Au départ de notre échange, le corps en proposition [de Mathilde] et l'invitation d'y proposer une image. J'ai choisi ce portrait de femme-paysage, création à trois mains, hybride, mystérieuse et je trouve fascinante : une créatrice Marie Labarelle, qui réalise notamment les costumes de scène de la chanteuse Camille mais pas que. Matthieu Gauchet qui capture l'instant et Marie Barbottin danseuse qui se charge de l'incarner.
Je remercie Eva de m'avoir permis d'en faire la rencontre dans son ex studio bellevillois
Quant au contexte de cet échange, il s'agit des vases communicants et plus que jamais je loue son existence.

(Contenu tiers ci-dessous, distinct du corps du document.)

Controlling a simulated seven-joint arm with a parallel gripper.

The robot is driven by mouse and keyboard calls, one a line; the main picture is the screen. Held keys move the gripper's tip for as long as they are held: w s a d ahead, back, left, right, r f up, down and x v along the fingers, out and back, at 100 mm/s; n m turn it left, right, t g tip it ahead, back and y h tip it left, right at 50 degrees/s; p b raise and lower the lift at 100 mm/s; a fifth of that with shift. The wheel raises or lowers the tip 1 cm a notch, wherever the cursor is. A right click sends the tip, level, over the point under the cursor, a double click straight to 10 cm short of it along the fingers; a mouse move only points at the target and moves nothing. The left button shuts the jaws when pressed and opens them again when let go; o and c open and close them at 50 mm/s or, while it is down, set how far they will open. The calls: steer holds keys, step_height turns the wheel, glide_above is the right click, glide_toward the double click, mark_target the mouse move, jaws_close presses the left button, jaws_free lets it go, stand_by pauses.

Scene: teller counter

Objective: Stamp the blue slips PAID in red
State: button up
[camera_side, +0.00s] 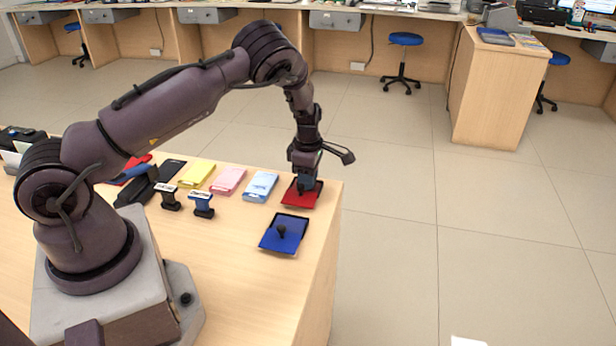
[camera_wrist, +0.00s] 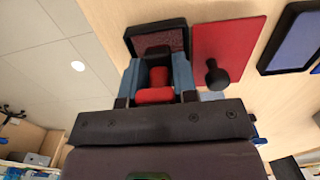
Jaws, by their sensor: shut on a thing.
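My gripper (camera_side: 305,182) is shut on a stamp with a red and black handle (camera_wrist: 154,94), seen between the fingers in the wrist view. The stamp is at the dark-framed red ink pad (camera_wrist: 160,38); I cannot tell whether its face touches the pad. A red panel with a black knob (camera_wrist: 228,42) lies beside the pad, and red also shows below my gripper in the side view (camera_side: 296,199). The blue slips (camera_side: 261,186) lie left of it. Two other stamps, one black-handled (camera_side: 169,200) and one blue-handled (camera_side: 202,207), stand on the counter.
A blue pad with a black knob (camera_side: 284,234) lies near the counter's right edge. Pink slips (camera_side: 228,181) and yellow slips (camera_side: 196,175) lie left of the blue ones. Dark items crowd the counter's left. The front middle of the counter (camera_side: 245,280) is clear.

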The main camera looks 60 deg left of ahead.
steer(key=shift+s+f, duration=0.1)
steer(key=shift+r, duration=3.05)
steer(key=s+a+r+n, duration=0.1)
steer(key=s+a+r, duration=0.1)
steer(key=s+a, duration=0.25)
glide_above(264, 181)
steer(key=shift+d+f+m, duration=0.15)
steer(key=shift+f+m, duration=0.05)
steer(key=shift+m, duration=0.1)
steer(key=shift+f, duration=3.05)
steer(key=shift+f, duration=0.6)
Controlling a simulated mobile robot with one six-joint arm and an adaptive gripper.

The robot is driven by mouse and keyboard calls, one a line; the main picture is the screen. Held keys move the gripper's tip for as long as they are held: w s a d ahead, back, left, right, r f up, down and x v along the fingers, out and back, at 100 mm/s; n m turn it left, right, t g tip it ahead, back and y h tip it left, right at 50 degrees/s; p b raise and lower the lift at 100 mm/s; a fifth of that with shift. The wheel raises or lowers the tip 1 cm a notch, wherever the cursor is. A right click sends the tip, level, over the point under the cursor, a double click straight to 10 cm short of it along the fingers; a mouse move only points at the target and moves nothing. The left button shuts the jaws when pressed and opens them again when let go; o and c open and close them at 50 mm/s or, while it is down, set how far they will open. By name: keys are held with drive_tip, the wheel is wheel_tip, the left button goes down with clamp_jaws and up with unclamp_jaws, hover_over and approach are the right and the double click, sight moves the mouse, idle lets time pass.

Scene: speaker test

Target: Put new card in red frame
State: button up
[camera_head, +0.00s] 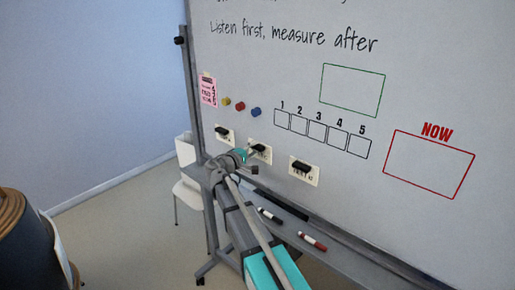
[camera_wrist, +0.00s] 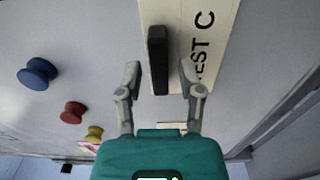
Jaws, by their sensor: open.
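The red frame (camera_head: 429,164) is drawn on the whiteboard at the right under the word NOW, and it is empty. Three pale cards with black grips hang on the board: a left card (camera_head: 218,139), a middle card (camera_head: 266,157) and a right card (camera_head: 312,178). No card is marked as new that I can read. My gripper (camera_head: 250,162) is at the middle card and partly covers it. In the wrist view, the open fingers (camera_wrist: 160,82) stand on either side of the black grip (camera_wrist: 158,58) of a card lettered "EST C" (camera_wrist: 213,12), with gaps on both sides.
An empty green frame (camera_head: 352,90) and a row of numbered boxes (camera_head: 316,132) are drawn on the board. Coloured magnets (camera_head: 240,106) and a pink note (camera_head: 208,91) are at its left. Markers (camera_head: 312,241) lie on the tray below. A white chair (camera_head: 187,190) stands behind.

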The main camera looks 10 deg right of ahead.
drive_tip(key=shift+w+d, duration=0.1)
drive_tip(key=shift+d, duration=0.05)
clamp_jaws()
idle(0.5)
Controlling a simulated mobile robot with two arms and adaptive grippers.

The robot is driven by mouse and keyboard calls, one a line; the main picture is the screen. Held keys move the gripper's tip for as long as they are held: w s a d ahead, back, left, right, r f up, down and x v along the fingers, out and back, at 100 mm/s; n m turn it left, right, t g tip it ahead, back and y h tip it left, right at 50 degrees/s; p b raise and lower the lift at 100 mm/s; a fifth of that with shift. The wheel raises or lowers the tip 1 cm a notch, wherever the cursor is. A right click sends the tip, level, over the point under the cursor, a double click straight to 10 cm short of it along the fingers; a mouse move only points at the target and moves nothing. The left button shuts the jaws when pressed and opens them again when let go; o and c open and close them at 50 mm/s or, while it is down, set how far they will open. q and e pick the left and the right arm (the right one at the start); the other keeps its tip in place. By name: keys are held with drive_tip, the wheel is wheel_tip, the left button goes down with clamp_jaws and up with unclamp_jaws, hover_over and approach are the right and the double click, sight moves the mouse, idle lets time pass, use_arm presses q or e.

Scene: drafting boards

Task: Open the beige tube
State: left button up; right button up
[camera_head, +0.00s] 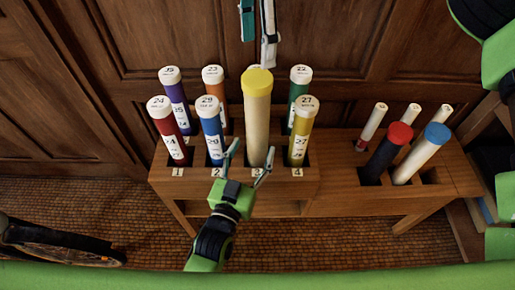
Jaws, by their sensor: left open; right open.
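The beige tube (258,125) with a yellow cap (258,80) stands upright in the wooden rack (330,155), taller than the tubes around it. Its foot is in the slot labelled 3. My left gripper (252,149) is open low at the front of the tube. Its fingertips show on either side of the tube's lower part; I cannot tell whether they touch it. My right gripper (258,38) is open above the yellow cap, its two fingers hanging down from the top edge. Its palm is out of view.
Numbered tubes with white caps flank the beige tube, including blue (211,128) and yellow (301,130) ones close by. Red-capped (400,132) and blue-capped (437,134) tubes stand in the right part. Wooden panelling (350,50) is behind.

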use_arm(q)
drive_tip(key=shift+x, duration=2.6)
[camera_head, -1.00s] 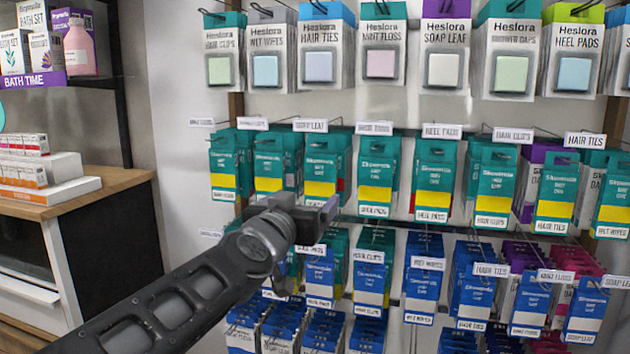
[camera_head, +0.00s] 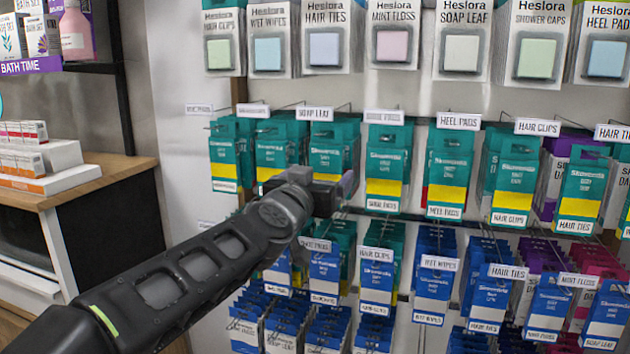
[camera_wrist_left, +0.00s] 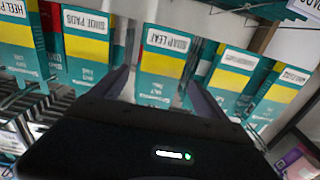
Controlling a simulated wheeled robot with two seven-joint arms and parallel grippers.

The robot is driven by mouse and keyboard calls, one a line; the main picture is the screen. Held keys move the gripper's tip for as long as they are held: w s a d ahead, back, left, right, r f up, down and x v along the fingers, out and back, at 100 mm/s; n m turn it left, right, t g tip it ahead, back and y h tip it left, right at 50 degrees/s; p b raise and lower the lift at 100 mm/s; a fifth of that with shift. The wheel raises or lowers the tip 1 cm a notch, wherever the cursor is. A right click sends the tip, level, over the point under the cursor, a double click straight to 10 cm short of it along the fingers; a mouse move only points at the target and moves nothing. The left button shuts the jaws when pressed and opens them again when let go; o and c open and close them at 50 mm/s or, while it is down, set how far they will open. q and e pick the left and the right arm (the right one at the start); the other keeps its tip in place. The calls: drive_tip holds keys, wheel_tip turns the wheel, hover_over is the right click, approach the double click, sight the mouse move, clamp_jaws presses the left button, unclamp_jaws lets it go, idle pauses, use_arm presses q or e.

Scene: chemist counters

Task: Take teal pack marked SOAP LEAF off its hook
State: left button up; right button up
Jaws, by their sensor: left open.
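The teal SOAP LEAF pack (camera_head: 327,148) hangs third from the left in the teal row in the head view, under a hook tag reading SOAP LEAF (camera_head: 315,114). It has a yellow band and a white label. My left gripper (camera_head: 336,188) is in front of its lower part and hides its label there. In the left wrist view the pack (camera_wrist_left: 158,88) shows inverted, its SOAP LEAF label readable, between the two open fingers of my left gripper (camera_wrist_left: 162,92). Whether the fingers reach around its sides is unclear. My right gripper is not in view.
Similar teal packs hang close on both sides, including SHOE PADS (camera_head: 385,160) and HEEL PADS (camera_head: 448,170). Blue packs (camera_head: 324,272) hang below, and white Heslora packs (camera_head: 325,40) hang above. A wooden counter (camera_head: 100,180) stands at left.

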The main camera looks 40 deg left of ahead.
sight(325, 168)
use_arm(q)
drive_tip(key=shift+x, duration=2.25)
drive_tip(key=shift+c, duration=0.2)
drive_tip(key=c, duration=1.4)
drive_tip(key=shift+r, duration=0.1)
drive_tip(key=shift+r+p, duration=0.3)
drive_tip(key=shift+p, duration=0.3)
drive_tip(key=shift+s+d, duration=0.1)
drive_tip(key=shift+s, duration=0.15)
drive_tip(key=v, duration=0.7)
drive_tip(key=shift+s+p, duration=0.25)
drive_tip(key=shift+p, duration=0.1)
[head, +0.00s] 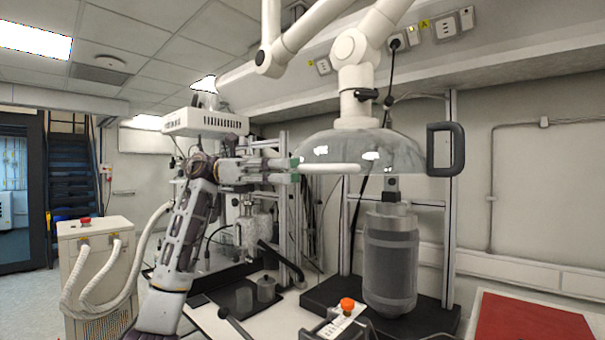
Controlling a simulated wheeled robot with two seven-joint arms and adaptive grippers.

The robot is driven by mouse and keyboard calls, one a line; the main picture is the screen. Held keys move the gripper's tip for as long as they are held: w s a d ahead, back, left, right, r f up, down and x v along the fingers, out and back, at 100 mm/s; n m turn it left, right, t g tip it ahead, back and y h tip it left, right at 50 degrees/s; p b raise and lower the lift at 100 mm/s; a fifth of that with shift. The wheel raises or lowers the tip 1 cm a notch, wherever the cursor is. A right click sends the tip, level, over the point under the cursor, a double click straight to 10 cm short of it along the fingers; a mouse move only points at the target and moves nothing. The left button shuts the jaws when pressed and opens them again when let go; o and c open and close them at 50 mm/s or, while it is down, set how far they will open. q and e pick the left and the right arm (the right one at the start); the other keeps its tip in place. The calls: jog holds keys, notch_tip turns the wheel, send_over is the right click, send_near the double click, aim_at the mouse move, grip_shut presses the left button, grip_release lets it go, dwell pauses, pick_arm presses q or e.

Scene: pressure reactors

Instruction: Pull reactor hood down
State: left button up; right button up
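The reactor hood (400,152) is a clear dome hanging from a jointed white extraction arm. It has a pale horizontal bar (335,168) along its front and a dark square handle (445,149) on its right side. It hangs above the reactor (390,258), a grey cylindrical vessel on a black stand, with a gap between them. My left gripper (294,170) is at the left end of the pale bar, at the hood's left edge. Its green-tipped fingers are a little apart; I cannot tell whether they touch or grip the bar. My right gripper is out of view.
A controller with an orange knob (347,305) sits in front of the reactor. A beige unit with hoses (95,265) is at left, a red surface (528,325) at lower right.

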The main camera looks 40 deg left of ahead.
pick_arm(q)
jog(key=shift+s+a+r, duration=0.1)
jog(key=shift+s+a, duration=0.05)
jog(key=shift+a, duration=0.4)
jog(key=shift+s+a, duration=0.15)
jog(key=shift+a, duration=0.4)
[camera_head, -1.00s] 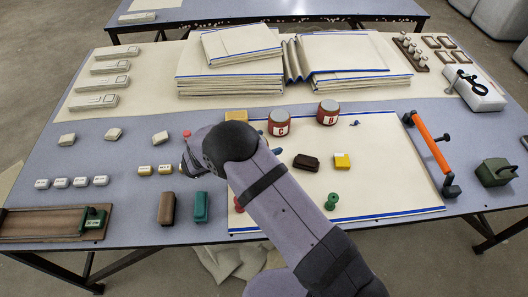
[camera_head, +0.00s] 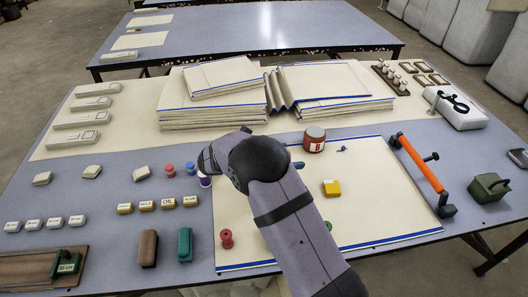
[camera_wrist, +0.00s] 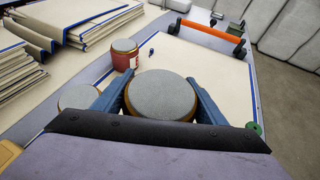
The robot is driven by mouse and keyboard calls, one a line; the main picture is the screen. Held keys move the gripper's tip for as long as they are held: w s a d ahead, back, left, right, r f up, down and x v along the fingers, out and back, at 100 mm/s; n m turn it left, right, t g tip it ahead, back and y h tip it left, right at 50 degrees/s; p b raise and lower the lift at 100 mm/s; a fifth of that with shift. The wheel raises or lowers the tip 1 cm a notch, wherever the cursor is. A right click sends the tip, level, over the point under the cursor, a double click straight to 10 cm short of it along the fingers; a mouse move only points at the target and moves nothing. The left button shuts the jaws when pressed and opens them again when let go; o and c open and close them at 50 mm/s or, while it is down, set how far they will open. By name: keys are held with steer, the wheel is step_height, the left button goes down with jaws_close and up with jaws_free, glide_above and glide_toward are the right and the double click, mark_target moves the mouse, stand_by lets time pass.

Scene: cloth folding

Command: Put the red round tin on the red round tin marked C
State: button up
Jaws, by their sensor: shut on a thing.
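My gripper (camera_wrist: 160,88) is shut on a round tin (camera_wrist: 162,97) with a grey lid and a brownish rim; I see it from above in the wrist view, its side mostly hidden. A second grey-lidded round tin (camera_wrist: 77,97) stands left of my left finger, partly covered by it; its label is not visible. A red round tin with a white label (camera_head: 314,139) stands on the cream cloth beyond my gripper; it also shows in the wrist view (camera_wrist: 124,54). In the head view my arm hides the held tin and the tin beside it.
Stacked folded cloths (camera_head: 215,115) stand behind. Spools and small labelled blocks lie left. The cloth's right part is mostly clear.

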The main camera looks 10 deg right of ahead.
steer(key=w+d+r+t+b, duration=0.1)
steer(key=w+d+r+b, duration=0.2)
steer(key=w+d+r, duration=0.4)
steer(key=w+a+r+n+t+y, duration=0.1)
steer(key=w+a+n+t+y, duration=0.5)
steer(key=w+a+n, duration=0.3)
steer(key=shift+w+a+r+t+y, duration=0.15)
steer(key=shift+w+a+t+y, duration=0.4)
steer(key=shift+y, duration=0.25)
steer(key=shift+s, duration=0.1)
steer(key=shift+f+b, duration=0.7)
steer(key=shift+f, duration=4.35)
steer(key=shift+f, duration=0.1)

Projet où s’entrecroisent les mots, à l’initiative du Tiers Livre (François Bon) et de Scriptopolis (Jérôme Denis) qui reprend le titre programme d’André Breton, Vases communicants.
L’idée est simple, riche et définie là : « le premier vendredi du mois, chacun écrit sur le blog d’un autre, à charge à chacun de préparer les mariages, les échanges, les invitations. »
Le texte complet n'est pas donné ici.